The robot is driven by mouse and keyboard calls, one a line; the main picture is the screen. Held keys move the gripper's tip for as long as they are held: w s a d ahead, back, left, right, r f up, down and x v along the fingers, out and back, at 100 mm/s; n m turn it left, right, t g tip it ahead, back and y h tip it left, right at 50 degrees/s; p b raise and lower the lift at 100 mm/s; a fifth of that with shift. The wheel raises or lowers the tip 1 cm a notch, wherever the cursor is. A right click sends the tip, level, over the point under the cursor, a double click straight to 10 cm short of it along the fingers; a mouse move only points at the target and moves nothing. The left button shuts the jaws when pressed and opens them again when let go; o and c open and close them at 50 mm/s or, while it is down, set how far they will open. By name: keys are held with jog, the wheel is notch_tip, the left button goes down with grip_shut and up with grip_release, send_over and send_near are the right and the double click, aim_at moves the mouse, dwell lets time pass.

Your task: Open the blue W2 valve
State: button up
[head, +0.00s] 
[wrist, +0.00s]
◆ ◆ ◆ ◆ ◆ ◆ ◆
▸ **What is being asked**
Retype the data exactly as given.

▸ **Result below**
The robot is driven by mouse and keyboard calls, one a line; the main picture is the screen. Held keys move the gripper's tip for as long as they are held: w s a d ahead, back, left, right, r f up, down and x v along the fingers, out and back, at 100 mm/s; n m turn it left, right, t g tip it ahead, back and y h tip it left, right at 50 degrees/s; p b raise and lower the lift at 100 mm/s; a fifth of that with shift. The wheel raises or lowers the tip 1 cm a notch, wherever the cursor is. A right click sends the tip, level, over the point under the cursor, a double click straight to 10 cm short of it along the fingers; a mouse move only points at the target and moves nothing. The left button shuts the jaws when pressed and opens them again when let go; o and c open and close them at 50 mm/s or, while it is down, set how far they will open. By name: keys are held with jog, the wheel is notch_tip, the left button goes down with grip_shut and up with grip_release, send_over and send_near are the right and the double click, aim_at moves the mouse, dwell lets time pass.

Your task: Open the blue W2 valve
State: button up
[head, +0.00s] 
[wrist, +0.00s]

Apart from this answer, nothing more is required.